┌────────
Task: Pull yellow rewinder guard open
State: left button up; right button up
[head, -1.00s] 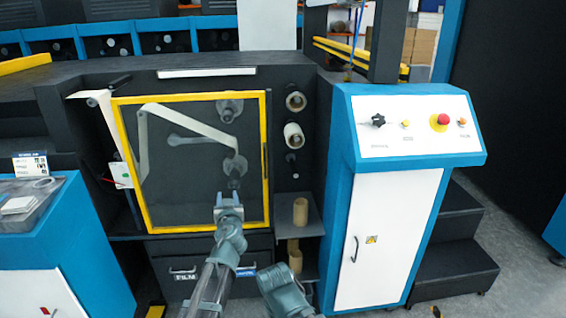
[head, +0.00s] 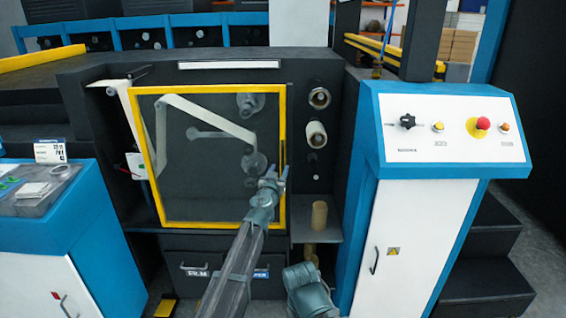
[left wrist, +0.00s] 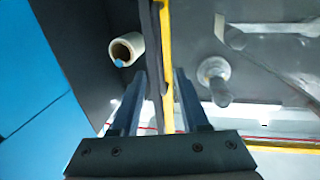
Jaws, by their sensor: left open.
└────────
## WHAT NEEDS TO BE DONE
Everything from the line containing "[head, +0.00s]" to the last line of the listing above must be reproduced exactly, with no pictures included.

## RESULT BELOW
[head, +0.00s] 
[left wrist, +0.00s] 
Jaws, by their sensor: left open.

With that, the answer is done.